### [THE TASK]
Restate, word for word, all of the material shown below.

────────────────

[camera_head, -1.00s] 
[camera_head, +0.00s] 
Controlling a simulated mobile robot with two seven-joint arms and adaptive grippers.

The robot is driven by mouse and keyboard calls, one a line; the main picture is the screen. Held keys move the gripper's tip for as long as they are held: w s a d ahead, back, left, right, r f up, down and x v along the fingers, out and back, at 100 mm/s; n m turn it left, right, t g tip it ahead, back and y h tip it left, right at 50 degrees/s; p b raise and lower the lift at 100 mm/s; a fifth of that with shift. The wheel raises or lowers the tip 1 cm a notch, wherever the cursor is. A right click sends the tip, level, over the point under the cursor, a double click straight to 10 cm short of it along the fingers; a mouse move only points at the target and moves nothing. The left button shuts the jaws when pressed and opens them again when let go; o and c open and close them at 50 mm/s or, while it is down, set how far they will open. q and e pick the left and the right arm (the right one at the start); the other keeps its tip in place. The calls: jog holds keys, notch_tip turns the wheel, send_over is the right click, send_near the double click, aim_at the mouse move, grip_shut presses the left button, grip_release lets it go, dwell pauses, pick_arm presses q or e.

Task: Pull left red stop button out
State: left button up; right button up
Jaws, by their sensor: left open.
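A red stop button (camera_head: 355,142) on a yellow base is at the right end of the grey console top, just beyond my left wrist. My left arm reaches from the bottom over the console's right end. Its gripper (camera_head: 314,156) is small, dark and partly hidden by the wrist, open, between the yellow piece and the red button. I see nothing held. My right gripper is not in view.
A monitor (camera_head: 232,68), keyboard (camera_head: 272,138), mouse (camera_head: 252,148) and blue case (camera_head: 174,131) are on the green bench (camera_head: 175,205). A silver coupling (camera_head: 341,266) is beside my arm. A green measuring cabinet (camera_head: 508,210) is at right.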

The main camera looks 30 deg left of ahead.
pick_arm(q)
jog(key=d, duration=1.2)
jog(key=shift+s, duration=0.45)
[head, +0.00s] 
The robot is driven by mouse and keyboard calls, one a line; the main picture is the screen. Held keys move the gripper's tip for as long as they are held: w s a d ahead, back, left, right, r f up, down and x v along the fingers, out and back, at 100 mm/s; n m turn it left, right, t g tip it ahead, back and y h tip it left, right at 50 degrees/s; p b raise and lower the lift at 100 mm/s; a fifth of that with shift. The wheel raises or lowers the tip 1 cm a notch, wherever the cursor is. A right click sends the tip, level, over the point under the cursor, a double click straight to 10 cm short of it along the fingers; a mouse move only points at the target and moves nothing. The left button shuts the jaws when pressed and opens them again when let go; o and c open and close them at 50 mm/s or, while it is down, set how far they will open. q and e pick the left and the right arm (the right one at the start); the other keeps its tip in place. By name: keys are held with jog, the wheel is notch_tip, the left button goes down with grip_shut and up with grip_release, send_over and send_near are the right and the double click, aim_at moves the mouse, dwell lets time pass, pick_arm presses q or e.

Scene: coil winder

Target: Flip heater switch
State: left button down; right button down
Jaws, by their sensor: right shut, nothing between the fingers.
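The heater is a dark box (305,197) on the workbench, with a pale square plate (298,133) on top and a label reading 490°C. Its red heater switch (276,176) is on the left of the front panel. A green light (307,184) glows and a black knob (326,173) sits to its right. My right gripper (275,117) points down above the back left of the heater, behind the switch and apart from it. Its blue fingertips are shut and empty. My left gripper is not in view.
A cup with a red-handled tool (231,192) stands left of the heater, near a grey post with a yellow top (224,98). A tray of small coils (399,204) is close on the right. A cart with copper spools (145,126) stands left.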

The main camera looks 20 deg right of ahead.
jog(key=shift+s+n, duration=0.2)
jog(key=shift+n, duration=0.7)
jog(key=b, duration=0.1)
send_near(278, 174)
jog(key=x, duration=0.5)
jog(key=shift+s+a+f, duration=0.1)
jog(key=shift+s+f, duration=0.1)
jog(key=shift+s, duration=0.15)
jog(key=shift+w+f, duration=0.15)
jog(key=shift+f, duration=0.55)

────────────────

### [SOLVED EXERCISE]
[camera_head, -1.00s] 
[camera_head, +0.00s] 
Controlling a simulated mobile robot with two seven-joint arms and adaptive grippers.

The robot is driven by mouse and keyboard calls, one a line; the main picture is the screen. Held keys move the gripper's tip for as long as they are held: w s a d ahead, back, left, right, r f up, down and x v along the fingers, out and back, at 100 mm/s; n m turn it left, right, t g tip it ahead, back and y h tip it left, right at 50 degrees/s; p b raise and lower the lift at 100 mm/s; a fifth of that with shift. The wheel raises or lowers the tip 1 cm a notch, wherever the cursor is. A right click sends the tip, level, over the point under the cursor, a double click straight to 10 cm short of it along the fingers; a mouse move only points at the target and moves nothing. The left button shuts the jaws when pressed and opens them again when let go; o and c open and close them at 50 mm/s or, while it is down, set how far they will open. q and e pick the left and the right arm (the right one at the start); the other keeps its tip in place. The calls: jog holds keys, notch_tip turns the wheel, send_over is the right click, send_near the double click, aim_at the mouse move, grip_shut presses the left button, grip_release lets it go, dwell pauses, pick_arm presses q or e.

Task: Pull left red stop button out
State: left button up; right button up
Jaws, by their sensor: left open.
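A red stop button (camera_head: 355,142) on a yellow base is at the right end of the grey console top, just beyond my left wrist. My left arm reaches from the bottom over the console's right end. Its gripper (camera_head: 314,156) is small, dark and partly hidden by the wrist, open, between the yellow piece and the red button. I see nothing held. My right gripper is not in view.
A monitor (camera_head: 232,68), keyboard (camera_head: 272,138), mouse (camera_head: 252,148) and blue case (camera_head: 174,131) are on the green bench (camera_head: 175,205). A silver coupling (camera_head: 341,266) is beside my arm. A green measuring cabinet (camera_head: 508,210) is at right.

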The main camera looks 30 deg left of ahead.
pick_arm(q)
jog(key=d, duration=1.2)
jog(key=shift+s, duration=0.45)
[head, +0.00s] 
The robot is driven by mouse and keyboard calls, one a line; the main picture is the screen. Held keys move the gripper's tip for as long as they are held: w s a d ahead, back, left, right, r f up, down and x v along the fingers, out and back, at 100 mm/s; n m turn it left, right, t g tip it ahead, back and y h tip it left, right at 50 degrees/s; p b raise and lower the lift at 100 mm/s; a fifth of that with shift. The wheel raises or lowers the tip 1 cm a notch, wherever the cursor is. A right click sends the tip, level, over the point under the cursor, a double click straight to 10 cm short of it along the fingers; a mouse move only points at the target and moves nothing. The left button shuts the jaws when pressed and opens them again when let go; o and c open and close them at 50 mm/s or, while it is down, set how far they will open. q and e pick the left and the right arm (the right one at the start); the other keeps its tip in place. By name: keys are held with jog, the wheel is notch_tip, the left button goes down with grip_shut and up with grip_release, send_over and send_near are the right and the double click, aim_at moves the mouse, dwell lets time pass, pick_arm presses q or e.

Scene: coil winder

Target: Flip heater switch
State: left button down; right button down
Jaws, by their sensor: right shut, nothing between the fingers.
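The heater is a dark box (305,197) on the workbench, with a pale square plate (298,133) on top and a label reading 490°C. Its red heater switch (276,176) is on the left of the front panel. A green light (307,184) glows and a black knob (326,173) sits to its right. My right gripper (275,117) points down above the back left of the heater, behind the switch and apart from it. Its blue fingertips are shut and empty. My left gripper is not in view.
A cup with a red-handled tool (231,192) stands left of the heater, near a grey post with a yellow top (224,98). A tray of small coils (399,204) is close on the right. A cart with copper spools (145,126) stands left.

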The main camera looks 20 deg right of ahead.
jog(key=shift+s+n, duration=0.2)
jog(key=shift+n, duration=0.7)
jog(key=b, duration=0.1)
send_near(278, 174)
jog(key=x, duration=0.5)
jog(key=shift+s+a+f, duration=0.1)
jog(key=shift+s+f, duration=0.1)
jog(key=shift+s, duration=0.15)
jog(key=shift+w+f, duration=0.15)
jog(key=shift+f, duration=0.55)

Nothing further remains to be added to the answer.